* BEGIN *

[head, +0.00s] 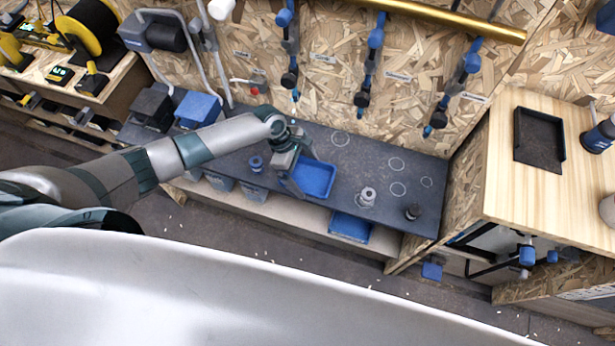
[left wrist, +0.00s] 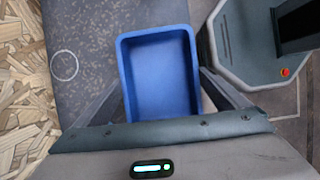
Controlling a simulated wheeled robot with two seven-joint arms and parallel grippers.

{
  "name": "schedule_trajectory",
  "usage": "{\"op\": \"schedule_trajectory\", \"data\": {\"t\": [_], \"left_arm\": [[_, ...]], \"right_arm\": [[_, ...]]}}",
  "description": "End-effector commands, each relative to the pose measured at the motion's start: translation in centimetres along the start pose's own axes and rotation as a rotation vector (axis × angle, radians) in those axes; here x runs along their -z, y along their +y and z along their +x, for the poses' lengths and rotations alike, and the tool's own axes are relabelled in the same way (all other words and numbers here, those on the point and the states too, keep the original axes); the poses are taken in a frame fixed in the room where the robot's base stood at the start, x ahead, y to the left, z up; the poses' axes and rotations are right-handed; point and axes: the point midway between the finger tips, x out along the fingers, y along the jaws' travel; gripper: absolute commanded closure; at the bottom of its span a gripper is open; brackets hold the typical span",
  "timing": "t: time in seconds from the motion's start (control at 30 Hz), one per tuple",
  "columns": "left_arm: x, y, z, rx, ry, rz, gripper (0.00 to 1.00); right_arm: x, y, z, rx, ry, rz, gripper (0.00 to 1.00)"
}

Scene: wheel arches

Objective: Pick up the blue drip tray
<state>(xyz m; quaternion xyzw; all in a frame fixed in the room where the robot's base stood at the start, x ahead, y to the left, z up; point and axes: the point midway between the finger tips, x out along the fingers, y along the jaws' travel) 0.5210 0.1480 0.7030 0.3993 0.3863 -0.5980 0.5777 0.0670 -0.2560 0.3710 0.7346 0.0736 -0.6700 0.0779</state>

* END *

## Instructions to follow
Where a line contains the string "motion", extract that line.

## Answer to this problem
  "description": "End-effector commands, each relative to the pose measured at the motion's start: translation in centimetres along the start pose's own axes and rotation as a rotation vector (axis × angle, radians) in those axes; here x runs along their -z, y along their +y and z along their +x, for the poses' lengths and rotations alike, and the tool's own axes are relabelled in the same way (all other words and numbers here, those on the point and the states too, keep the original axes); the poses are taken in a frame fixed in the room where the robot's base stood at the start, x ahead, y to the left, z up; the poses' axes and rotations are right-handed; point and axes: the point midway between the finger tips, x out along the fingers, y along the jaws' travel; gripper: absolute commanded closure; at the bottom of its span a gripper is open; brackets hold the typical span",
  "timing": "t: time in seconds from the motion's start (control at 30 Hz), one per tuple",

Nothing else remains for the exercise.